◆ RECORD EXCERPTS
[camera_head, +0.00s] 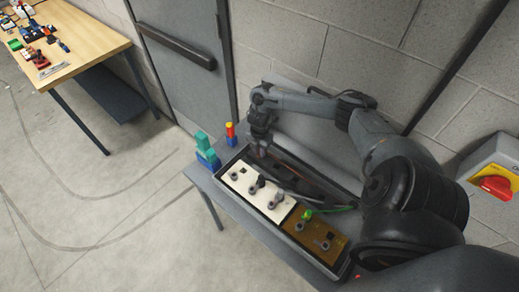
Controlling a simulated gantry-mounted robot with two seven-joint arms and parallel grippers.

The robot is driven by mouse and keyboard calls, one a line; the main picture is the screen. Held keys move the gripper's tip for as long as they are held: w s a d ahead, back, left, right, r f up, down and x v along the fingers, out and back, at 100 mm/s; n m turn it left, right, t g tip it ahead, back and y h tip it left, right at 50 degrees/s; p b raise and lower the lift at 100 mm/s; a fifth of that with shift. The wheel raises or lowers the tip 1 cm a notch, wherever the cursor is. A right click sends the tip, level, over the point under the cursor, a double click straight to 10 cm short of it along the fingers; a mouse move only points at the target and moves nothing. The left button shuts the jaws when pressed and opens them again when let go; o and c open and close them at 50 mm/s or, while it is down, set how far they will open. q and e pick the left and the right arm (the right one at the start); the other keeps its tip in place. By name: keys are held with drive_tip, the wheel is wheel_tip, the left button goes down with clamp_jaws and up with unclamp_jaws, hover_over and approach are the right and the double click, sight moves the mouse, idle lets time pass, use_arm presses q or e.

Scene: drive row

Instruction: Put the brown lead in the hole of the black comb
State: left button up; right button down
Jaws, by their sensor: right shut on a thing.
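My right gripper (261,152) is above the far left end of a dark open tray (340,268). It looks shut on one end of a thin reddish-brown lead (290,163), which trails to the right along the back of the tray; the grip itself is too small to see clearly. Several dark fittings sit on a white panel (254,206) and a brown panel (303,241) in the tray. I cannot tell which is the black comb, and its hole cannot be made out. My left gripper is not in view.
Green-and-blue blocks (206,149) and a red, yellow and blue stack (231,134) stand left of the tray. A green lead (335,209) lies at its right. A red switch (495,187) is on the wall. A wooden table (84,50) stands far left.

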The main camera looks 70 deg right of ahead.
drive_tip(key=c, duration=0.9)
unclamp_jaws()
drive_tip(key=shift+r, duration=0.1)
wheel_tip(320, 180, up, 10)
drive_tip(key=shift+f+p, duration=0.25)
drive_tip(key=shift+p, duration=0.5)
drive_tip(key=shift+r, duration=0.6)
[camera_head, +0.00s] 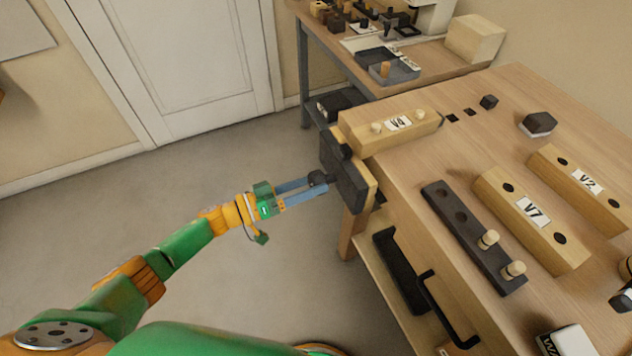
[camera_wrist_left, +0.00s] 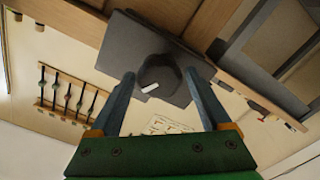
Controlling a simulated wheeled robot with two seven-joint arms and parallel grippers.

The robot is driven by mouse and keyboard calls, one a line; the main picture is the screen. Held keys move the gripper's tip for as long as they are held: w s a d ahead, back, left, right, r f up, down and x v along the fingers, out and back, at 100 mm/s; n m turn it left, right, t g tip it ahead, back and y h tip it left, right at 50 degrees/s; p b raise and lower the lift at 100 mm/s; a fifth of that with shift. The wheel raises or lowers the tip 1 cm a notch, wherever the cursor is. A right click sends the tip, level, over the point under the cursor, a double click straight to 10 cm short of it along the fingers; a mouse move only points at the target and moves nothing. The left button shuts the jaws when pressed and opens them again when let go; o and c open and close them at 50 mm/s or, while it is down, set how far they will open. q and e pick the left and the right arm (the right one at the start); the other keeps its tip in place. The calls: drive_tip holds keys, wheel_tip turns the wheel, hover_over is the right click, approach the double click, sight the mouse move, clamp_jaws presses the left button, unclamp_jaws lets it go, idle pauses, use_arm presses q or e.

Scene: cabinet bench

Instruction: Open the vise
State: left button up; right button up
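The vise (camera_head: 347,172) is mounted on the left edge of the wooden bench, with a dark, flat front jaw and a dark round hub (camera_head: 318,179) on its outer face. In the left wrist view the hub (camera_wrist_left: 158,76) shows a small white mark. My left gripper (camera_head: 322,187) points at the hub from the left, with its two blue fingers apart. In the left wrist view the fingertips lie to either side of the hub, with small gaps visible; whether they reach around it is unclear. My right gripper is out of view.
A labelled wooden block (camera_head: 398,125) with pegs lies behind the vise. Blocks V7 (camera_head: 520,222) and V2 (camera_head: 575,182) and a dark peg strip (camera_head: 468,240) lie on the bench (camera_head: 430,170). Black handles (camera_head: 445,312) show below its edge. The floor at left is clear.

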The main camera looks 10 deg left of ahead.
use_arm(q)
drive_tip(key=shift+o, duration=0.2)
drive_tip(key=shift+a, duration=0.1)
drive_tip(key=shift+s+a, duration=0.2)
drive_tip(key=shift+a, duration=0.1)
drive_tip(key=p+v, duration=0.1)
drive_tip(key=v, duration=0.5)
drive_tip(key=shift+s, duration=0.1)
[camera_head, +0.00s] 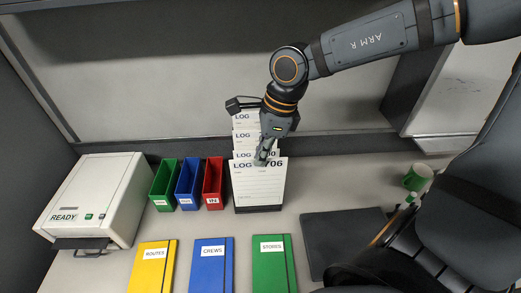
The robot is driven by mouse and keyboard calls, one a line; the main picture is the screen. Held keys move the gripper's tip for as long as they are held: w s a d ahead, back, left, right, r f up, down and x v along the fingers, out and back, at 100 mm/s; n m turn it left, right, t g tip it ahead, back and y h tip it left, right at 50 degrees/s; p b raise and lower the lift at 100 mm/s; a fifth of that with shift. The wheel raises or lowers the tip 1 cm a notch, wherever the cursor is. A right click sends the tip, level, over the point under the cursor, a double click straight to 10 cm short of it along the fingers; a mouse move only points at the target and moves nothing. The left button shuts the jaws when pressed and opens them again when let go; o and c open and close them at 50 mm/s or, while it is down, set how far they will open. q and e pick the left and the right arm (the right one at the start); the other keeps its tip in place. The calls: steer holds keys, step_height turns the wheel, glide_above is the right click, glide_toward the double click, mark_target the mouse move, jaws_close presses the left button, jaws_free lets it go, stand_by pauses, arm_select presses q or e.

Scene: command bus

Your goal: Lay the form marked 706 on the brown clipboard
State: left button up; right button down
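The form marked 706 (258,187) is the front white sheet in a dark stepped rack, upright and leaning back, with "LOG" and "706" along its top. My right gripper (262,158) comes down from above, with its fingertips at the form's top edge. They cover part of its heading. I cannot tell whether the fingers are closed on the sheet. More LOG forms (246,137) stand behind it, their numbers mostly hidden by my gripper. I do not make out a brown clipboard. My left gripper is not in view.
Green (165,184), blue (188,184) and red (213,182) bins stand left of the rack, beside a READY printer (98,195). Yellow (152,268), blue (211,265) and green (273,264) folders lie in front.

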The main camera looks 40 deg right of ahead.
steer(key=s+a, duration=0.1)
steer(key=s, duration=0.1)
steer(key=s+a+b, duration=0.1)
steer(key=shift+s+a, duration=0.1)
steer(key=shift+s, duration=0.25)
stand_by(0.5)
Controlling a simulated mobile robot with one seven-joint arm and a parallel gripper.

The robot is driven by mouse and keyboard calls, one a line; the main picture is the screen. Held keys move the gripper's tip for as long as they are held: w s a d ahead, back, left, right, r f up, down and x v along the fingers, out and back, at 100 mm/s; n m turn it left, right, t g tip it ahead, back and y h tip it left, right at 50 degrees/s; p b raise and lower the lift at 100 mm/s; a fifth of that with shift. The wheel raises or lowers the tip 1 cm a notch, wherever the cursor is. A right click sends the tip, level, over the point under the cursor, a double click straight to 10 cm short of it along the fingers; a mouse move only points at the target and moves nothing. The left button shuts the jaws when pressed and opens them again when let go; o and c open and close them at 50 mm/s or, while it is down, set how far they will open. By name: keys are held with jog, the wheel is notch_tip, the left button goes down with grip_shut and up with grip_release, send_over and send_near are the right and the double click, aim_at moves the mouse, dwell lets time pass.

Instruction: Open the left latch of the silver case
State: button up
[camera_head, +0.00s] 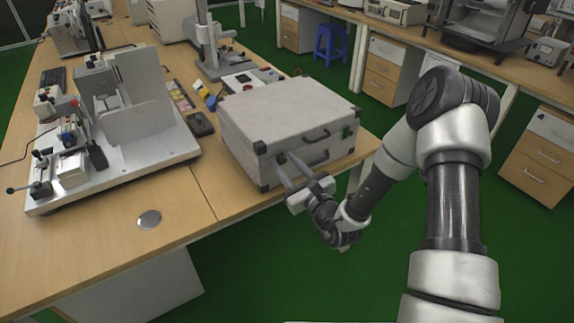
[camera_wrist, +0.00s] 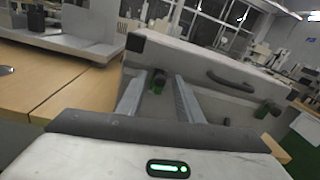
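The silver case (camera_head: 285,115) lies flat and closed on the wooden table near its front right corner. Its front face has a dark handle (camera_wrist: 232,82) between two latches. The left latch (camera_wrist: 157,80) shows in the wrist view between my two fingers, and the right latch (camera_wrist: 268,109) is apart to the right. My gripper (camera_head: 291,167) is at the left part of the case front, fingers pointing at the left latch. The fingers are spread open on either side of the latch; it also shows in the wrist view (camera_wrist: 156,86). I cannot tell whether the fingertips touch the case.
A white machine on a base plate (camera_head: 115,165) stands on the table to the left. Small boxes and a dark device (camera_head: 200,124) lie behind and left of the case. The table's front edge is close under the case. Another bench (camera_head: 470,60) stands at the back right.

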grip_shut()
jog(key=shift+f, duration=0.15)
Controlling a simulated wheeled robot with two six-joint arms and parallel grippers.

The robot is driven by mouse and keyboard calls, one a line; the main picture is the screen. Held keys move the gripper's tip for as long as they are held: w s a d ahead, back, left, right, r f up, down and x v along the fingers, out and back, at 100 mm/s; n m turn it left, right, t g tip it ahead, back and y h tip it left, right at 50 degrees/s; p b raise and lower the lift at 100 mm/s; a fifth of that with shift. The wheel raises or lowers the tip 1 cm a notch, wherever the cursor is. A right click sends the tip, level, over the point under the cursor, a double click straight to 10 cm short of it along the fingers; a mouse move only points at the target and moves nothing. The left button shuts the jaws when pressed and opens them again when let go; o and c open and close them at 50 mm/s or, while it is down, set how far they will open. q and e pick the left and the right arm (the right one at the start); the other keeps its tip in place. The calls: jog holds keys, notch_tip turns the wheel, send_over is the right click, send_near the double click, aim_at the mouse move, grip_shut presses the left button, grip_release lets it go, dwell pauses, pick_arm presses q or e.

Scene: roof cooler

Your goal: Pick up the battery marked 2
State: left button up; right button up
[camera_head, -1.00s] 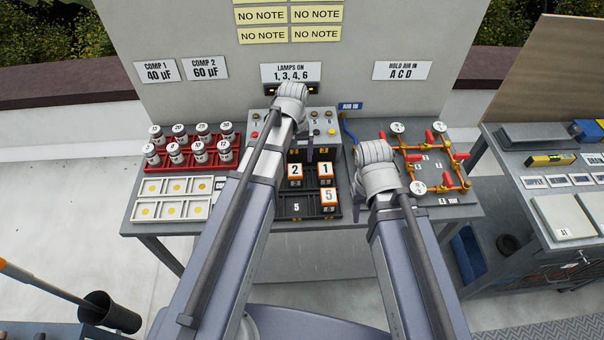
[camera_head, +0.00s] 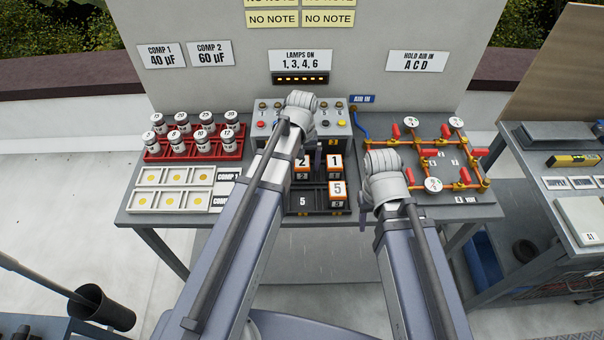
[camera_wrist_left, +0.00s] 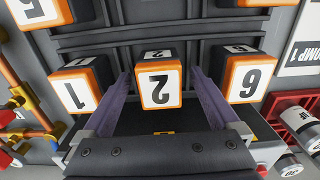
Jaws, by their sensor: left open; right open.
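The battery marked 2 (camera_head: 301,164) is a black and orange block with a white label, in the black tray (camera_head: 318,212), partly behind my left arm. It fills the middle of the left wrist view (camera_wrist_left: 158,88), upside down there. My left gripper (camera_wrist_left: 161,76) is open, with one purple finger on each side of this battery and narrow gaps to it. In the head view my left wrist (camera_head: 300,106) hides most of that gripper. My right gripper (camera_head: 362,182) is to the right of the tray, apart from the batteries, its fingers mostly hidden behind my wrist.
Battery 1 (camera_wrist_left: 77,90) and battery 6 (camera_wrist_left: 244,78) stand close beside my left fingers. The control box (camera_head: 336,125) stands behind the tray. Red-handled pipework (camera_head: 445,185) is right, a red capacitor rack (camera_head: 195,152) left.

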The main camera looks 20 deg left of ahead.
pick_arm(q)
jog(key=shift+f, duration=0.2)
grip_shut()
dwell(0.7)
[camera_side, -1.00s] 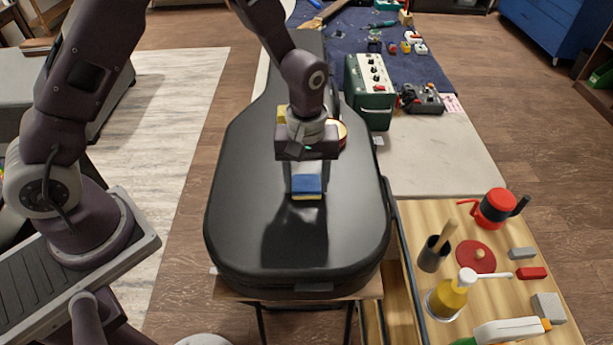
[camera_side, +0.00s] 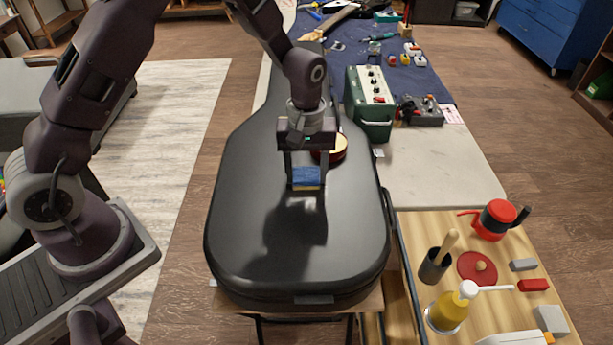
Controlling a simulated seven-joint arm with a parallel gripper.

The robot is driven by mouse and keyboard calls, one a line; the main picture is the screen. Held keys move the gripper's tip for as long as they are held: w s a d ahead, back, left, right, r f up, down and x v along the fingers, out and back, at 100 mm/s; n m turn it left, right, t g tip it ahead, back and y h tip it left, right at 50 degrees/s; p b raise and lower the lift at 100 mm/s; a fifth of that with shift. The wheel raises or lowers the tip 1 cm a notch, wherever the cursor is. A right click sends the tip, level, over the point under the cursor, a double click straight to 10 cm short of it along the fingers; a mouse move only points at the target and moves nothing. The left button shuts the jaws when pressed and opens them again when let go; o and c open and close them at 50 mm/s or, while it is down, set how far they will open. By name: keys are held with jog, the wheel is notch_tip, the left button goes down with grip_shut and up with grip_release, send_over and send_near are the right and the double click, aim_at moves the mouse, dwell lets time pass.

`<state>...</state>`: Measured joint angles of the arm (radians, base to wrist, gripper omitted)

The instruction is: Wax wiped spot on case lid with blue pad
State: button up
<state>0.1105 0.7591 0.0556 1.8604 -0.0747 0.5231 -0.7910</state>
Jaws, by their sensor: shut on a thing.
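The black guitar case (camera_side: 250,240) lies flat with its glossy lid facing up. My gripper (camera_side: 307,181) is over the middle of the lid, fingers pointing down. It is shut on the blue pad (camera_side: 307,176), which has a pale yellowish layer along its lower edge. I cannot tell whether the pad touches the lid or is just above it. A round tin (camera_side: 336,148) with a cream top and dark red side sits on the lid behind my gripper, partly hidden by it. No distinct wiped spot can be made out.
A green amplifier-like box (camera_side: 370,103) and a grey device (camera_side: 420,111) stand right of the case. A wooden board (camera_side: 408,225) at front right holds a yellow pump bottle (camera_side: 449,308), a dark cup (camera_side: 435,265) and a red pot (camera_side: 497,218). The front of the lid is clear.

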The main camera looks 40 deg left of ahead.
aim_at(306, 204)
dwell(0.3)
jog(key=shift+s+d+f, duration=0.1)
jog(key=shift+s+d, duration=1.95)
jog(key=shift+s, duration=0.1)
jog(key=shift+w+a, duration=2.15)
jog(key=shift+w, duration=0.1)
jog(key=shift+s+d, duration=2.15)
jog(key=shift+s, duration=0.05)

◆ DIRECTIVE
Only lines with the word "wheeled" are wanted, so copy each one from the records.

◆ WRITTEN SOLUTION
Controlling a simulated wheeled robot with two seven-joint arms and parallel grippers.
Controlling a simulated wheeled robot with two six-joint arms and parallel grippers.

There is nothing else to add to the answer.